**What you are asked to do**: Identify the lines that contain the string "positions", then copy each of them.

= = =

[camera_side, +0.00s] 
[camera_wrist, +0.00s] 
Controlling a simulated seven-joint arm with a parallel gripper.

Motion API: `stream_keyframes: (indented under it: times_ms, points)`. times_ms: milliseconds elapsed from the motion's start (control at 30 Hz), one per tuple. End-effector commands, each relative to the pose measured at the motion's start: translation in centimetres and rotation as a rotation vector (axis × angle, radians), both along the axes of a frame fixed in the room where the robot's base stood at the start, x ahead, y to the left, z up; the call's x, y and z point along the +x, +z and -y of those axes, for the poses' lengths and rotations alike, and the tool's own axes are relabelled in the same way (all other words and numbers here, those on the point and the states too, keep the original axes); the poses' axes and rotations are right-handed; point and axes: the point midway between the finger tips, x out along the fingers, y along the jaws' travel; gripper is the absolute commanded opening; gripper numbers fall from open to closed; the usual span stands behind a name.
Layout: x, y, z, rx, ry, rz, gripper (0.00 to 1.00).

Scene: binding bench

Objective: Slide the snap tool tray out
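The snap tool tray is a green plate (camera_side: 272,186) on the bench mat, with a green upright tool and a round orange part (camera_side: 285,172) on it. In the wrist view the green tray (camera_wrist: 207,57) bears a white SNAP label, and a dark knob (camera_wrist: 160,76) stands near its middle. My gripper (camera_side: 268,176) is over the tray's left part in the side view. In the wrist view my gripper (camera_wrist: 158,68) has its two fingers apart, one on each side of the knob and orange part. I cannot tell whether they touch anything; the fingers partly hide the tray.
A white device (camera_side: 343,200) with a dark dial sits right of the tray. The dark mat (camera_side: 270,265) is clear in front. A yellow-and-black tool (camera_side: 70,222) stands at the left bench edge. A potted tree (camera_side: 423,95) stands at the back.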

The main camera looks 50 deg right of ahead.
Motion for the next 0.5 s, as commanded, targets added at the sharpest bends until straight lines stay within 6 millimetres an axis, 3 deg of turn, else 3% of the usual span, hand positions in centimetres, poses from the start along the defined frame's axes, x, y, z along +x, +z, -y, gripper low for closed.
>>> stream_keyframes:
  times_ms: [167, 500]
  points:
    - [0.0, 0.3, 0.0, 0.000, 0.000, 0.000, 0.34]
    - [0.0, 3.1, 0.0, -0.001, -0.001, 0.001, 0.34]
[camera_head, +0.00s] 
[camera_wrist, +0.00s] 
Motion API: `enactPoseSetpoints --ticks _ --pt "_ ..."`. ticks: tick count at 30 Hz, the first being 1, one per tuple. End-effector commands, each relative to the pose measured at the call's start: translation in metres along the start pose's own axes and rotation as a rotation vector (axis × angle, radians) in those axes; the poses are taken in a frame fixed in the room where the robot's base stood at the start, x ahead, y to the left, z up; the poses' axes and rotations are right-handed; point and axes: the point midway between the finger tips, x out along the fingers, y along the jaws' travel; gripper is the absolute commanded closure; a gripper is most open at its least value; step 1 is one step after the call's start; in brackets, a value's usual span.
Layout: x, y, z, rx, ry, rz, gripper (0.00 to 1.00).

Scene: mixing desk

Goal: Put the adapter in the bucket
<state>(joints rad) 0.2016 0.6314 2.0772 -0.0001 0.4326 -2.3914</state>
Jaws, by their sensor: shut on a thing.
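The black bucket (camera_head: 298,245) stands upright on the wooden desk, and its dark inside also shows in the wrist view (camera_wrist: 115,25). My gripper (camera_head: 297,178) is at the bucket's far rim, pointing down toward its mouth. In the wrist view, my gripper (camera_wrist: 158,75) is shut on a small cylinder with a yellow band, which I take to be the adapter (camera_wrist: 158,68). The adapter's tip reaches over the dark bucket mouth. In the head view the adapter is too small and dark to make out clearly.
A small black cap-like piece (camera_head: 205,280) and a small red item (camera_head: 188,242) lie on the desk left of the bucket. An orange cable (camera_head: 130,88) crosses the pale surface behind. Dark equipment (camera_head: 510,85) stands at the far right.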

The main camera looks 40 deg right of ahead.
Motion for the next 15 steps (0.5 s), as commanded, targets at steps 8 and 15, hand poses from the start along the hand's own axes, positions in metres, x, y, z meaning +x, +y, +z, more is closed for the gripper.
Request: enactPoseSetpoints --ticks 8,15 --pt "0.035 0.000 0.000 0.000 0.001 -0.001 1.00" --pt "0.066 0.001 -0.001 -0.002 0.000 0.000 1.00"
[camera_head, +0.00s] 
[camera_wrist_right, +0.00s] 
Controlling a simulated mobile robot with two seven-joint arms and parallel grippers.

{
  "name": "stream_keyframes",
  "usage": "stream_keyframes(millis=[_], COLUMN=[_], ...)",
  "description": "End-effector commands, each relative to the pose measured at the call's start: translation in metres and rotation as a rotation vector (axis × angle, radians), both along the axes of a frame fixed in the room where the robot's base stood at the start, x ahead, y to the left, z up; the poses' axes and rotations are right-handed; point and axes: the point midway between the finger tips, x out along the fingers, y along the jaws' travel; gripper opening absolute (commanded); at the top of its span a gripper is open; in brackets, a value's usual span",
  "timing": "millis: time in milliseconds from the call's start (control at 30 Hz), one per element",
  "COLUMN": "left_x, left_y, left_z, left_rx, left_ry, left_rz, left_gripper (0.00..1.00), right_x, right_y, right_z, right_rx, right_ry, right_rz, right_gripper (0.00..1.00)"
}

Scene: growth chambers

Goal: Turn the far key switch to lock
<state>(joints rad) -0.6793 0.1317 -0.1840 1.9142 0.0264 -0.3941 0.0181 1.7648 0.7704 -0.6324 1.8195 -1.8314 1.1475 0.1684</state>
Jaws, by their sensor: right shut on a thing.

= = =

**Answer**:
Motion for the next 0.5 s, as commanded, targets added at the sharpest bends until straight lines stay within 6 millimetres an axis, 3 deg of turn, else 3% of the usual span, hand positions in centimetres, poses from the start along the defined frame's axes, x, y, z along +x, +z, -y, gripper low for closed.
Motion for the next 15 steps (0.5 s), as commanded, targets at steps 8 and 15, hand poses from the start along the hand's own axes, positions in metres, x, y, z meaning +x, +y, +z, more is closed for the gripper.

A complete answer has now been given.